Aussi impitoyables que les agents du KGB
Cette nouvelle étape dans la guerre de l'ombre que la Russie est accusée de mener en Europe suggère que "les espions russes sont devenus aussi impitoyables que les agents du KGB, mais sans avoir la même retenue. En effet, même au plus fort de la Guerre froide, les services de renseignement russes ne cherchaient pas à assassiner des industriels parmi les plus influents d'Europe", estime Jeff Hawn.
De quoi se demander si la Russie est toujours dans une logique de guerre "hybride", c'est-à-dire en train de poursuivre un ensemble de mesures hostiles restant sous le seuil de ce qui pourrait être considéré comme un acte de guerre ouverte. "Je rejette cette idée car une campagne hybride fait plutôt référence à des opérations de propagande, ou des graffitis sur les murs, etc.", a affirmé de son côté à CNN un responsable de l'Otan, sous couvert de l'anonymat.
"La Russie mène plutôt ce qu'on appelle un guerre politique. C'est-à-dire qu'elle utilise tous les moyens à sa disposition – légaux ou non, clandestins ou pas – qui n'impliquent pas un affrontement armé direct", estime Mark Galeotti.

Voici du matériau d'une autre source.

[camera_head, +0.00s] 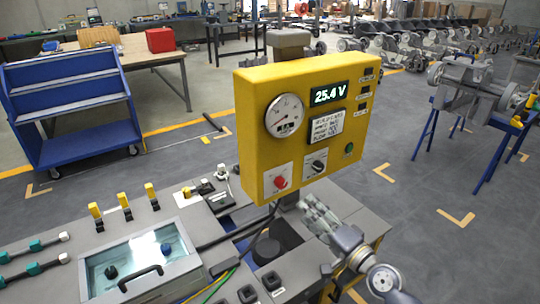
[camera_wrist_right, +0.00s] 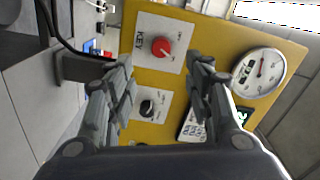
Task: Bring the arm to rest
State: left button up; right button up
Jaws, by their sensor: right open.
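My right gripper (camera_head: 314,208) is below the lower edge of the yellow panel box (camera_head: 250,92) in the head view, with its arm coming in from the lower right. In the right wrist view the same gripper (camera_wrist_right: 160,72) is open, with nothing between its fingers. Beyond the fingers are a red knob (camera_wrist_right: 161,47) and a black knob (camera_wrist_right: 147,108) on the panel face; neither is gripped. The panel also has a round gauge (camera_head: 284,115) and a display reading 25.4 V (camera_head: 329,94). My left gripper is in neither view.
A grey bench (camera_head: 55,238) with a glass-lidded case (camera_head: 190,262), yellow-topped plugs and cables lies below and left of the panel. A blue cart (camera_head: 75,125) stands behind left. Blue trestles (camera_head: 425,130) hold a chassis part at right. Open floor (camera_head: 440,255) lies right of the bench.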

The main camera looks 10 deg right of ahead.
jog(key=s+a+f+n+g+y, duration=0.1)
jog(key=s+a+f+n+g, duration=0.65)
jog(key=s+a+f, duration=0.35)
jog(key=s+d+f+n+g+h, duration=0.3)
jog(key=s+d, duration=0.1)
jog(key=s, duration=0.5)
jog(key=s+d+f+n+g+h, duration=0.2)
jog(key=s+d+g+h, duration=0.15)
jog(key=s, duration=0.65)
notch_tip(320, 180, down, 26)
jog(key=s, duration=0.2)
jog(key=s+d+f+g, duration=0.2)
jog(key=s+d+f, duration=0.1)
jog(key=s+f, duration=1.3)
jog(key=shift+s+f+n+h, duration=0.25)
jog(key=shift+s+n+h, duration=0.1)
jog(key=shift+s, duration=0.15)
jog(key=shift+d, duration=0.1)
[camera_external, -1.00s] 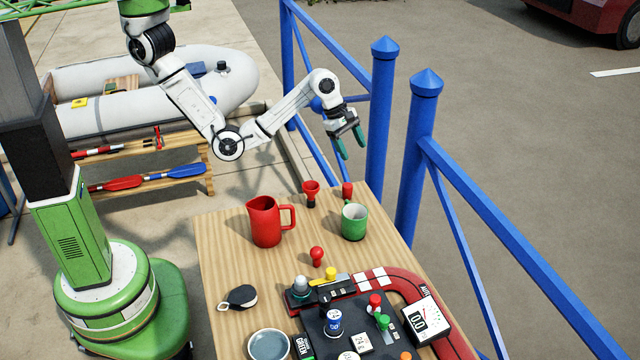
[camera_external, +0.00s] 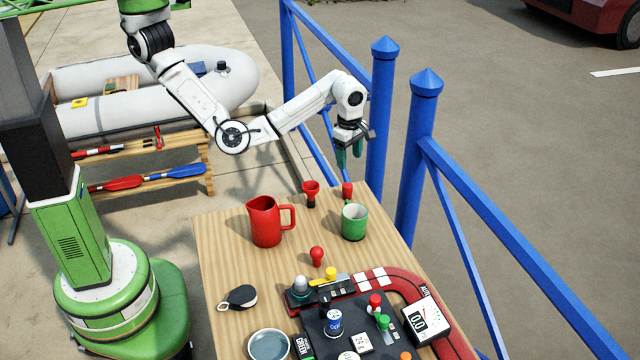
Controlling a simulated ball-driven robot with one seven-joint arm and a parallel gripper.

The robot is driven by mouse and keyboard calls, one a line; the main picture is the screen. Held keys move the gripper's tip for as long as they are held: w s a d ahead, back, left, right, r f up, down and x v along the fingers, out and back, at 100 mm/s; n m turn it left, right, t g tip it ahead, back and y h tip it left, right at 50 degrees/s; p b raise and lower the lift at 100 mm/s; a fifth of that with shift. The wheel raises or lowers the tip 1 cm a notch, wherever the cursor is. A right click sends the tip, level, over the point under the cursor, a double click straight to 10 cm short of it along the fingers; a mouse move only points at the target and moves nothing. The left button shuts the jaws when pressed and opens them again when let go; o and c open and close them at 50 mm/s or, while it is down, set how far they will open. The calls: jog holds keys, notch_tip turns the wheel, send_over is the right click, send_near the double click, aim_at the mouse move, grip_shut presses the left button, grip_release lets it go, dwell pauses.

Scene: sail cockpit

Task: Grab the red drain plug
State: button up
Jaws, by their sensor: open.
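A small red tapered piece (camera_external: 347,190), which looks like the drain plug, stands near the far edge of the wooden table, just behind the green mug (camera_external: 354,222). My gripper (camera_external: 349,155) hangs above it with its green fingers pointing down, open and empty. A gap shows between the fingertips and the red piece. A red round-headed piece (camera_external: 317,256) stands nearer the middle of the table; I cannot tell for sure which of the two is the plug.
A red funnel (camera_external: 311,191) stands left of the tapered piece, and a red jug (camera_external: 267,222) further left. A control panel (camera_external: 340,318) with knobs and a bowl (camera_external: 269,345) fill the front. Blue railing posts (camera_external: 381,120) rise close behind the table.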

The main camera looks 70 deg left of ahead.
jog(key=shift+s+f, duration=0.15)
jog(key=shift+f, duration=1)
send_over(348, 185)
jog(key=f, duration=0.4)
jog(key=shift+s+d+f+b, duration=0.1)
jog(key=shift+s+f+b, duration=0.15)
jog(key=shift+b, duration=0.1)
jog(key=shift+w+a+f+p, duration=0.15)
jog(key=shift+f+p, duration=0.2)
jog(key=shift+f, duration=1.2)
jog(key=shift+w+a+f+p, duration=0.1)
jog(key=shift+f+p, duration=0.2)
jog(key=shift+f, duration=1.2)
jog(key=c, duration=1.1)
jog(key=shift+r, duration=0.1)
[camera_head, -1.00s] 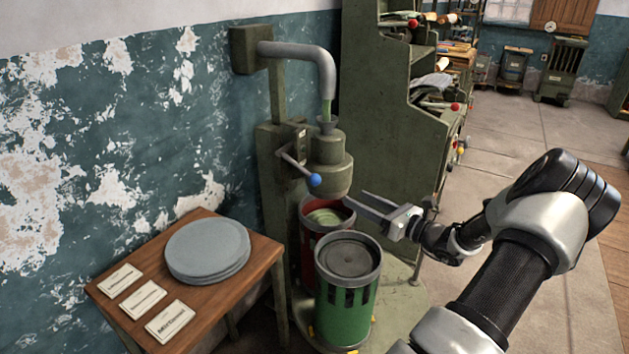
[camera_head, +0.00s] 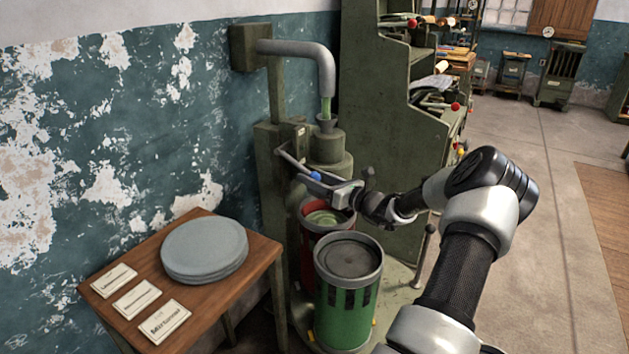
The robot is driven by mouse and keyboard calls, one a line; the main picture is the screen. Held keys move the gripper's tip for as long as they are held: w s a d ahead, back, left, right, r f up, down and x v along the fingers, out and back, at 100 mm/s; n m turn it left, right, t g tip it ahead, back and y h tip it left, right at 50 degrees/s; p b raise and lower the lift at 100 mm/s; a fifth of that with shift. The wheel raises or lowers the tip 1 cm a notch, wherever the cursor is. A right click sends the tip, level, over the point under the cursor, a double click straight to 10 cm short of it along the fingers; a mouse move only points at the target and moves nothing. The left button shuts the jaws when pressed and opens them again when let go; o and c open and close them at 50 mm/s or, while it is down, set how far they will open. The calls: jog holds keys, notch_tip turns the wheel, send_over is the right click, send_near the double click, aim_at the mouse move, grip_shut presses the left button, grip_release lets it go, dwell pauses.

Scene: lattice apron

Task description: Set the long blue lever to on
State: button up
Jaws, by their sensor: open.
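The blue lever is a thin metal arm with a blue ball knob (camera_head: 316,176) at its end. It sticks out from the front of the green machine (camera_head: 270,170), below the grey pipe. My gripper (camera_head: 301,170) is open and level with the knob, its two fingers reaching left past it, one on each side as far as I can see. The fingers overlap the lever arm and hide part of it and part of the knob. I cannot tell whether they touch it. No on or off marking is readable.
A red bin (camera_head: 311,250) with green contents stands below my gripper, and a lidded green bin (camera_head: 346,305) stands in front of it. A wooden table (camera_head: 258,257) with grey discs (camera_head: 204,250) and cards is at left. A green stepped cabinet (camera_head: 375,110) stands behind.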

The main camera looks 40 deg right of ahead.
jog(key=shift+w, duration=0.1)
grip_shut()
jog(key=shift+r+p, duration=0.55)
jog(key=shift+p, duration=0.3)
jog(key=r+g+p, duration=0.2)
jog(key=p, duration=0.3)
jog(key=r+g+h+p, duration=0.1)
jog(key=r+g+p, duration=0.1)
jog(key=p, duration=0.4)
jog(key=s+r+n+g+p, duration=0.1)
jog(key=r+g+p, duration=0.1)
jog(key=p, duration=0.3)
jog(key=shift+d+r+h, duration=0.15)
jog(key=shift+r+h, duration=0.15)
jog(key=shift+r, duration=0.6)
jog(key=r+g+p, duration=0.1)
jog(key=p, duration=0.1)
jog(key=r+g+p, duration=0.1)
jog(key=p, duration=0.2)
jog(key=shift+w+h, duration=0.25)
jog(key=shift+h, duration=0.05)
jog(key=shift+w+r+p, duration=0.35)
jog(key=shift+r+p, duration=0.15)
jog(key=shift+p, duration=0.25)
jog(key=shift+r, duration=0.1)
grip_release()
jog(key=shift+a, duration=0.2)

À l'Allemagne et l'Otan maintenant d'y répondre. Pas facile sans aller trop loin et risquer de déclencher une guerre ouverte avec la Russie. C'est sur ces hésitations à répliquer que compte Vladimir Poutine, estime Mark Galeotti. "Le président russe estime que l'Occident reste faible dans sa capacité à réagir. Il a l'impression que dans le domaine des actions clandestines, la Russie a un avantage car elle serait prête à faire des choses que les pays de l'Otan refuseraient", assure-t-il. Autrement dit, le complot pour assassiner l'un des plus puissants PDG d'Europe ne serait qu'un avant-goût des choses à venir.